↓↓↓

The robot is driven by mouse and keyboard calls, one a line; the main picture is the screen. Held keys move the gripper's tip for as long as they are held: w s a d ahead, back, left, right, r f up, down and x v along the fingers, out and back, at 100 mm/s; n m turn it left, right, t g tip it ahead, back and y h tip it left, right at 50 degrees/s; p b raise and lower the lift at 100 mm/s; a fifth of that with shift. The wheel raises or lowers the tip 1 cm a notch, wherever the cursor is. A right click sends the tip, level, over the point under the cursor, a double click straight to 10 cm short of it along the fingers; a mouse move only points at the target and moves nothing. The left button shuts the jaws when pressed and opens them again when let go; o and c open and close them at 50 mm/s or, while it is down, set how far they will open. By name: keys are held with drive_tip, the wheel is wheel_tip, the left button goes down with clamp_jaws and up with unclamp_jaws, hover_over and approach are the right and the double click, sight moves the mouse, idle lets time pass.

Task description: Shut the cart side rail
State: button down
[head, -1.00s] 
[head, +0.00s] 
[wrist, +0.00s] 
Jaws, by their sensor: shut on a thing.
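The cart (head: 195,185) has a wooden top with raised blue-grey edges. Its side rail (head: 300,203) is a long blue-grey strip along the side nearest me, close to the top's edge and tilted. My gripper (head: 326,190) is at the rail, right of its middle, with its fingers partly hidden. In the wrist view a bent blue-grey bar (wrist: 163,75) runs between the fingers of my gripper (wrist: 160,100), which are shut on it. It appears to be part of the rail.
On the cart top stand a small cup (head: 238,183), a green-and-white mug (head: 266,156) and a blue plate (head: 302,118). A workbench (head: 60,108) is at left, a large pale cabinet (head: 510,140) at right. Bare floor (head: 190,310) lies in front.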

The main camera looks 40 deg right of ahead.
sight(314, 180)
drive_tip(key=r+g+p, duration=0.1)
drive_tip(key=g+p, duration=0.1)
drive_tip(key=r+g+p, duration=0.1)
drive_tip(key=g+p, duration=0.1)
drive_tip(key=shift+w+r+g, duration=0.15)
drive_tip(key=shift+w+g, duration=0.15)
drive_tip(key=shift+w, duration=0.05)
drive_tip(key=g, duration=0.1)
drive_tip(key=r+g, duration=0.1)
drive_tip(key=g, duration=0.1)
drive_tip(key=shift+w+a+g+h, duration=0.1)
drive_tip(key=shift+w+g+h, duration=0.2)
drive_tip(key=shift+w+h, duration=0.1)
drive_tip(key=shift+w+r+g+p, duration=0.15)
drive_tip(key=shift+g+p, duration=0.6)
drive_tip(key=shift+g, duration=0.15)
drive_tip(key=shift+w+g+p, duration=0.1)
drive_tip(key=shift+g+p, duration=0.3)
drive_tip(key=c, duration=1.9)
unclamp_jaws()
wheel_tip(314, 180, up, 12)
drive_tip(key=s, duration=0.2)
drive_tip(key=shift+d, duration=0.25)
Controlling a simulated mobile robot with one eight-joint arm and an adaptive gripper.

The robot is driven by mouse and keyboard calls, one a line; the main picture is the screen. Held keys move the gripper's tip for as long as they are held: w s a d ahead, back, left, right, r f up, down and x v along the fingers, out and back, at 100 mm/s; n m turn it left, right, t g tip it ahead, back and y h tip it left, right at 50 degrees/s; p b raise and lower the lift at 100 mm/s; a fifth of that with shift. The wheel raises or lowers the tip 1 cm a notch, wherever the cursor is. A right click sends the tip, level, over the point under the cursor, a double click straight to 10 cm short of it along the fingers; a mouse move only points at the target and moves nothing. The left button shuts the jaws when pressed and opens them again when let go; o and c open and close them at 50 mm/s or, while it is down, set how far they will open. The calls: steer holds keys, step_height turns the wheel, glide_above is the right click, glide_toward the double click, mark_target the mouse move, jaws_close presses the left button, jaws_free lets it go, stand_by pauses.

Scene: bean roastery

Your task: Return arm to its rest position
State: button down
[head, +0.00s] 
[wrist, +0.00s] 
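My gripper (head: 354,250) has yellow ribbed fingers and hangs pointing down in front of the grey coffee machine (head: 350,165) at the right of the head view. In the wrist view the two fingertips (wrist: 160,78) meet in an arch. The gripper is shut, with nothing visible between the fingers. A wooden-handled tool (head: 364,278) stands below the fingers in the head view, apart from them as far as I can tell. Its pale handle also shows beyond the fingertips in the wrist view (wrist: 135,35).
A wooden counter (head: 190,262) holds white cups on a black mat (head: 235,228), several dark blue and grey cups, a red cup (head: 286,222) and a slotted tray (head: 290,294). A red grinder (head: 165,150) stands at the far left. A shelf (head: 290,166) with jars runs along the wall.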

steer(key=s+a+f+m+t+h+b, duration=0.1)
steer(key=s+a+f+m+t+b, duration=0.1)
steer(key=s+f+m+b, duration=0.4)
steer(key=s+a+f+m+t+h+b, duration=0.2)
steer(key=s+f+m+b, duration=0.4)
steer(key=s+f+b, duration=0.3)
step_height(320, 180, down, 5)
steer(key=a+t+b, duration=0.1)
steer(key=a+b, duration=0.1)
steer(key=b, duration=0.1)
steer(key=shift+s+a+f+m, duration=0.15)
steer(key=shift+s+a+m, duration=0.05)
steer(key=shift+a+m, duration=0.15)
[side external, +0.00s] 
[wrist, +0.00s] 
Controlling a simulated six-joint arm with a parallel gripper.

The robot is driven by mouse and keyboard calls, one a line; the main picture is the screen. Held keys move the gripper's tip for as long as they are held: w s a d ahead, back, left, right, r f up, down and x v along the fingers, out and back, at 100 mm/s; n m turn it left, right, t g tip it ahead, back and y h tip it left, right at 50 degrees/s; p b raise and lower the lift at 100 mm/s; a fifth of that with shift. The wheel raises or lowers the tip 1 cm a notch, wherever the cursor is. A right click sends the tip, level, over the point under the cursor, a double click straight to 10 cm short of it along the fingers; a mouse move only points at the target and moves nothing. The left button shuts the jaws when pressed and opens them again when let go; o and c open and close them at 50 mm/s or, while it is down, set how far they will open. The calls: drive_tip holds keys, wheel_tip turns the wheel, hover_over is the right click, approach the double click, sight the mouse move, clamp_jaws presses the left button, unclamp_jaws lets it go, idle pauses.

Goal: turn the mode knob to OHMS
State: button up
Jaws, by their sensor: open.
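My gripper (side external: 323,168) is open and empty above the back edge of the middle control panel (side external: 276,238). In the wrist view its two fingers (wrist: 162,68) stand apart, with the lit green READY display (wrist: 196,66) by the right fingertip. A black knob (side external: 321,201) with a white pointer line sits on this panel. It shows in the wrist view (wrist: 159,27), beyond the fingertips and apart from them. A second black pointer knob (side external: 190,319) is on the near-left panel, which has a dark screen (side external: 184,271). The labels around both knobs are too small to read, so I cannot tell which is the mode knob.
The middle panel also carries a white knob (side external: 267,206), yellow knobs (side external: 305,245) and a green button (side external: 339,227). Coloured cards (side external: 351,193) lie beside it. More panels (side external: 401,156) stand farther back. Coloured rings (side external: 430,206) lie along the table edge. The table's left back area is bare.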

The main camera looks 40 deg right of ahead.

↑↑↑

Show the lines of the data that hold the word "Controlling".

OUTPUT OF THE TASK =>
Controlling a simulated mobile robot with one eight-joint arm and an adaptive gripper.
Controlling a simulated six-joint arm with a parallel gripper.

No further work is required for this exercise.